Task requirements: Report how many lines contain the word "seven"; answer with the number only.

Robot trajectory data:
[start]
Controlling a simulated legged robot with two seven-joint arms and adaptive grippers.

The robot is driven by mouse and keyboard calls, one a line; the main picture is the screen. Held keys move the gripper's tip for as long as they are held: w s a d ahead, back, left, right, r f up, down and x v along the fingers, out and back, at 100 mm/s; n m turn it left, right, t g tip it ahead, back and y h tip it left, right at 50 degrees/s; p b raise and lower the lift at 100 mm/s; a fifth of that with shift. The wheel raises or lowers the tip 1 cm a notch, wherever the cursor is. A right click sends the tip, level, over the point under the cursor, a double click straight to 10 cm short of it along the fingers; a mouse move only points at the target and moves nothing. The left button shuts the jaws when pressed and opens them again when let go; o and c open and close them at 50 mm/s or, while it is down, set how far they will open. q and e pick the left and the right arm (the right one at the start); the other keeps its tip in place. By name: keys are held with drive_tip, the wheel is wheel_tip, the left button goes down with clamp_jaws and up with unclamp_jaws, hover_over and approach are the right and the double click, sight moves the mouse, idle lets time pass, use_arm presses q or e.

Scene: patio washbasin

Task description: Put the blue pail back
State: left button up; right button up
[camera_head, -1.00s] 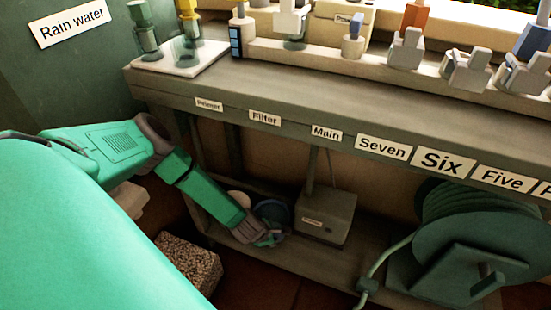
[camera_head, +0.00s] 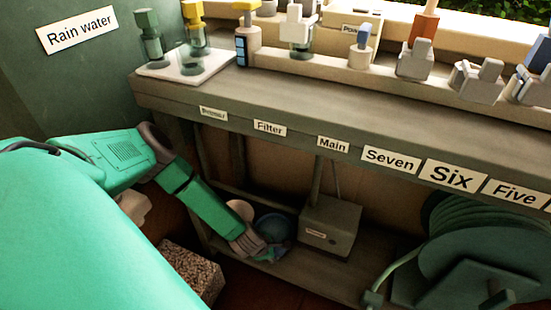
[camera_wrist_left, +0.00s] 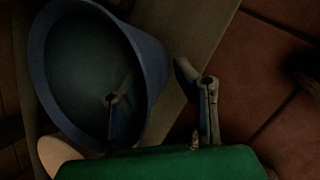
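The blue pail (camera_head: 273,222) is on the lower shelf under the counter, partly hidden by my left gripper. In the left wrist view the pail (camera_wrist_left: 48,62) shows its open mouth and dark inside. My left gripper (camera_head: 268,253) reaches down to the pail's near side. In the left wrist view the left gripper (camera_wrist_left: 160,88) has its fingers apart, one over the pail's mouth and one outside, with the rim between them. A gap shows between the rim and the outer finger. My right gripper is not in view.
A grey box (camera_head: 331,226) stands right of the pail on the lower shelf (camera_head: 345,275). A pale round thing (camera_head: 240,209) is just left of it. A hose reel (camera_head: 470,255) is at the right. The labelled counter edge (camera_head: 300,135) overhangs. A speckled block (camera_head: 190,272) stands at lower left.

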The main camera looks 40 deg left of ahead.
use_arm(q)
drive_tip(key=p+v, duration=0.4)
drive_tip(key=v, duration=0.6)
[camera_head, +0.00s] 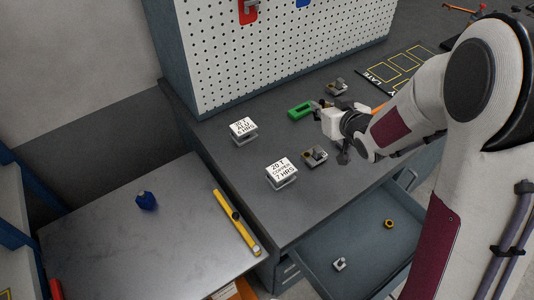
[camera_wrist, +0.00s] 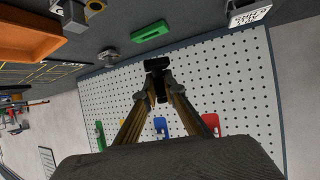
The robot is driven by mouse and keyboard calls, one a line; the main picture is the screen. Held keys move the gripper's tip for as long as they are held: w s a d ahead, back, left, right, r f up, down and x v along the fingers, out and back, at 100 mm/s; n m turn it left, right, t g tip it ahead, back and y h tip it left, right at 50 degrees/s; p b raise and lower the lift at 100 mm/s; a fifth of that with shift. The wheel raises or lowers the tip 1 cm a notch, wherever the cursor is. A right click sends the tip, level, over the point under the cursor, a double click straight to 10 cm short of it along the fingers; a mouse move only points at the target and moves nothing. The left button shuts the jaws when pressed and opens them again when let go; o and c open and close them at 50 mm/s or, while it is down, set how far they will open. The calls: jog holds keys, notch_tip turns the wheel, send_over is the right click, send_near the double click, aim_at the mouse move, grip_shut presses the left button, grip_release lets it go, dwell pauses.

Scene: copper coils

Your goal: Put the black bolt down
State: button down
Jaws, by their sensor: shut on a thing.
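The black bolt (camera_wrist: 157,64) is in the wrist view, between the tips of my gripper (camera_wrist: 160,92). The two fingers are closed in on it, and its wide black head sticks out beyond them. In the head view my gripper (camera_head: 322,105) is over the grey workbench, right of the green block; the bolt is too small and dark there to make out clearly. The wrist view looks toward the pegboard, with the bench at the top of the picture.
The green block (camera_head: 300,111) lies close to my gripper. Labelled coil blocks (camera_head: 243,128) (camera_head: 282,171) and small metal fixtures (camera_head: 314,156) (camera_head: 337,87) stand on the bench (camera_head: 225,155). The pegboard (camera_head: 275,50) rises behind. An open drawer (camera_head: 345,245) is below.

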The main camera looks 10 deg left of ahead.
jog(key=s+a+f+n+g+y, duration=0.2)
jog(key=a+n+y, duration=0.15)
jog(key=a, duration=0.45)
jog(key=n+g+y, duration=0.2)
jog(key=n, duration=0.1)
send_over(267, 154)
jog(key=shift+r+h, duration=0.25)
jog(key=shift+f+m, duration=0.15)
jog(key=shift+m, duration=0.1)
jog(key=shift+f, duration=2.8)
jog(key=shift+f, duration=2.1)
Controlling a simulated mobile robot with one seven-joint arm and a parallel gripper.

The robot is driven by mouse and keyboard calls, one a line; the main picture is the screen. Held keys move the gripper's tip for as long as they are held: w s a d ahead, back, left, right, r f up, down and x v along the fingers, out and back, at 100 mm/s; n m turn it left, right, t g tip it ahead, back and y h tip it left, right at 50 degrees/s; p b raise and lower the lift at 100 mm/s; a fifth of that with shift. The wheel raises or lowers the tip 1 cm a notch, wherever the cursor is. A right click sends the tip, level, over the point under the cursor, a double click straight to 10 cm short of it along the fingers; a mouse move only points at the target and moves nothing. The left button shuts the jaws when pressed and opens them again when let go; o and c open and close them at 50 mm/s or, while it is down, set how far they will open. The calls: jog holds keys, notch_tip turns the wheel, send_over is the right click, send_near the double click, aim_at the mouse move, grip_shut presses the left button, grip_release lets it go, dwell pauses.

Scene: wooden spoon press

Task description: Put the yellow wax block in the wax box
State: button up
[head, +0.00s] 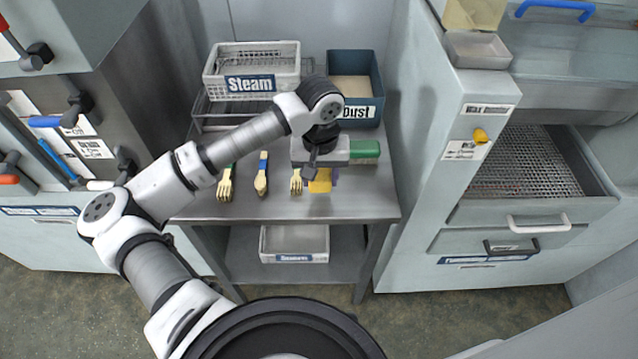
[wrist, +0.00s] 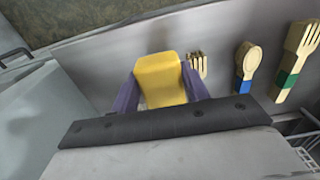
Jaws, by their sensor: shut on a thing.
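The yellow wax block (head: 320,181) is between the purple fingers of my gripper (head: 321,178), over the front part of the metal table. In the wrist view the block (wrist: 161,78) sits between the two fingers (wrist: 162,90), which touch its sides. My gripper is shut on it. Whether the block touches the table I cannot tell. A small open box (head: 478,51) with its lid raised stands on top of the right-hand cabinet, above a label that reads Wax; I take it as the wax box. The inside I see looks empty.
On the table (head: 365,205) lie wooden forks (head: 224,185) and a spoon (head: 261,182). A Steam basket (head: 252,64) and a Dust bin (head: 354,66) stand at the back. The right cabinet has an open mesh drawer (head: 540,165). A blue handle (head: 555,10) is beyond the box.

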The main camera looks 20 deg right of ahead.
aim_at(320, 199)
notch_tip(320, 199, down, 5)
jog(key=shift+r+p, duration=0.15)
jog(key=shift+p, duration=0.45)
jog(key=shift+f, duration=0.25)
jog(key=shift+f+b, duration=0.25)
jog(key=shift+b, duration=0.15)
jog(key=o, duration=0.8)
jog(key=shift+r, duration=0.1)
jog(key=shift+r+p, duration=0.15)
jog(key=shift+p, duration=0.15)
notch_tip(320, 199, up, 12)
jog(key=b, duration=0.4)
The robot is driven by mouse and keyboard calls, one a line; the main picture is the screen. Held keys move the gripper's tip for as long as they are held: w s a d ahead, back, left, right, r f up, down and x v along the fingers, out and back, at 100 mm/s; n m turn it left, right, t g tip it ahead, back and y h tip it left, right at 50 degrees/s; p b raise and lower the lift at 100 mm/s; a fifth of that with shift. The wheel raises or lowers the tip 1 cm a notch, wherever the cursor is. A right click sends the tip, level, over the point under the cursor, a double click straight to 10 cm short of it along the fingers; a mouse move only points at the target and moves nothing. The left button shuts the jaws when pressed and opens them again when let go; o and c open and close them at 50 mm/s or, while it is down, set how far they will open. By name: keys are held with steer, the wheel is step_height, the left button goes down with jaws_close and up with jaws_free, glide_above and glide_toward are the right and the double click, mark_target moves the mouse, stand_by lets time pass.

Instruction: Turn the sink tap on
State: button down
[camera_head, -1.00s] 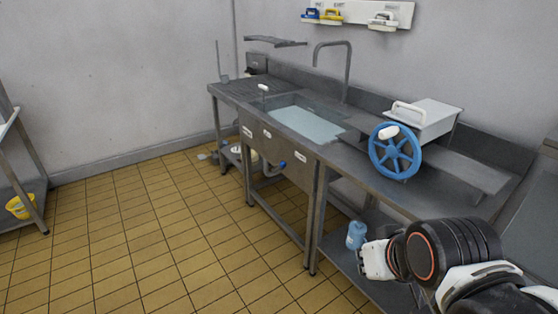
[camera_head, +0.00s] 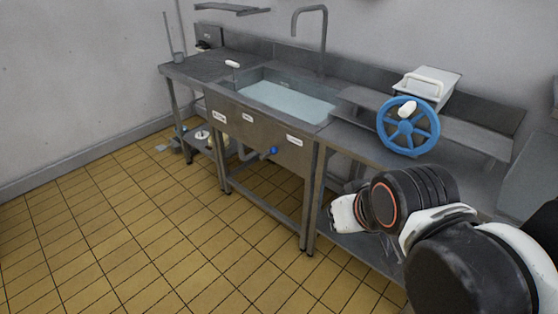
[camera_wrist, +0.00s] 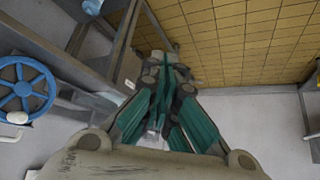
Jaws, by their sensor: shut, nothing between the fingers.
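The steel sink (camera_head: 285,98) stands against the back wall in the head view, with pale water or a pale basin floor showing. A tall curved spout (camera_head: 324,40) rises behind it. A white-handled lever (camera_head: 232,64) stands at the basin's left end. A blue knob (camera_head: 273,150) sits under the front panel. I cannot tell which of these works the water, and no stream shows at the spout. My gripper (camera_wrist: 166,85), with teal finger pads, is shut and empty in the wrist view, pointing past the bench towards the floor, away from the basin. My arm's white wrist part shows right of the sink.
A blue handwheel (camera_head: 408,127) with a white knob and a white box (camera_head: 428,88) stand on the right counter. The handwheel also shows in the wrist view (camera_wrist: 22,92). Bench legs and a lower shelf (camera_head: 365,250) are near my arm. The tiled floor (camera_head: 130,230) is clear.

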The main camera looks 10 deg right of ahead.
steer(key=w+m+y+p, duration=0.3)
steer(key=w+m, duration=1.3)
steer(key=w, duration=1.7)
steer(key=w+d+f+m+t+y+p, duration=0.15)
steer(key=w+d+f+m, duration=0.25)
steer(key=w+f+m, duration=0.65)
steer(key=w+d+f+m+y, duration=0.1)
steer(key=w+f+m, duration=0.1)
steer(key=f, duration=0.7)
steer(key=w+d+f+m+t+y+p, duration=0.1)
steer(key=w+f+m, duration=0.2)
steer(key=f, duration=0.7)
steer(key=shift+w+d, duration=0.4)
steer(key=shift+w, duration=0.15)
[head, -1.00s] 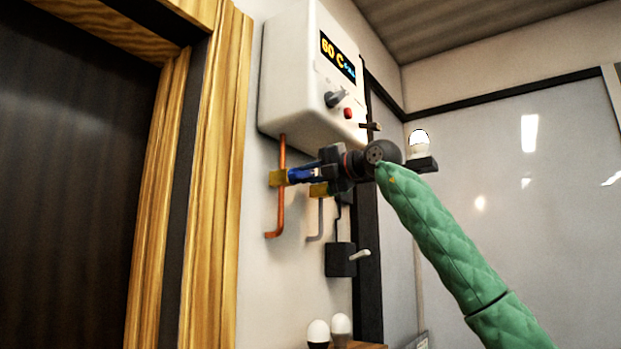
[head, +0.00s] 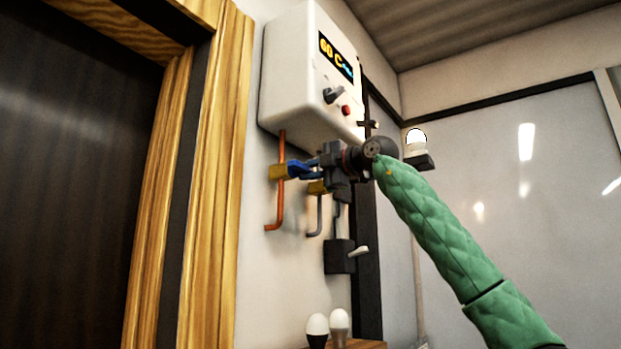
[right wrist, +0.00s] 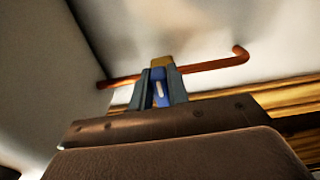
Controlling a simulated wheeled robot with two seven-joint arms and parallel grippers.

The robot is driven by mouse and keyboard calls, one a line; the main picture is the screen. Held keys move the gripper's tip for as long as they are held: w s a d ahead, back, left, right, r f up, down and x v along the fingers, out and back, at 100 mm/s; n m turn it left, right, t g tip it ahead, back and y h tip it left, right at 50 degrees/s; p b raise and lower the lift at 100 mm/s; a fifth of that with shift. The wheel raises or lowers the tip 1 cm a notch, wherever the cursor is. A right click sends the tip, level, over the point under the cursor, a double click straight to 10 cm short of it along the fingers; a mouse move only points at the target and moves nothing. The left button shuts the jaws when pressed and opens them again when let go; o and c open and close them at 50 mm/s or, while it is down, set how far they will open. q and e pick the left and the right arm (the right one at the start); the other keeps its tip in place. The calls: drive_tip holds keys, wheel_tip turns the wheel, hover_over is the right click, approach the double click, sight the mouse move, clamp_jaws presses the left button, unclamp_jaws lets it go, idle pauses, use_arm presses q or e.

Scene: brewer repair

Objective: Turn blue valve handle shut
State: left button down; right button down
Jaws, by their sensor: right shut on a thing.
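The blue valve handle (head: 300,170) sits on a brass valve body (head: 278,172) on the copper pipe (head: 280,205) below the white heater. My right gripper (head: 312,168) reaches in from the right and is shut on the blue handle. In the right wrist view the blue handle (right wrist: 159,90) lies between the two grey fingers of the gripper (right wrist: 160,95), with the brass body (right wrist: 162,62) and copper pipe (right wrist: 200,67) beyond. Part of the handle is hidden by the fingers. My left gripper is not in view.
The white heater (head: 295,80) with display, knob and red button hangs above. A second brass valve (head: 317,188) on a grey pipe is close below my gripper. A dark switch box (head: 339,257) is lower. Two bulbs (head: 328,328) stand at the bottom. A wooden door frame (head: 205,170) is at left.
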[end]
The answer: 3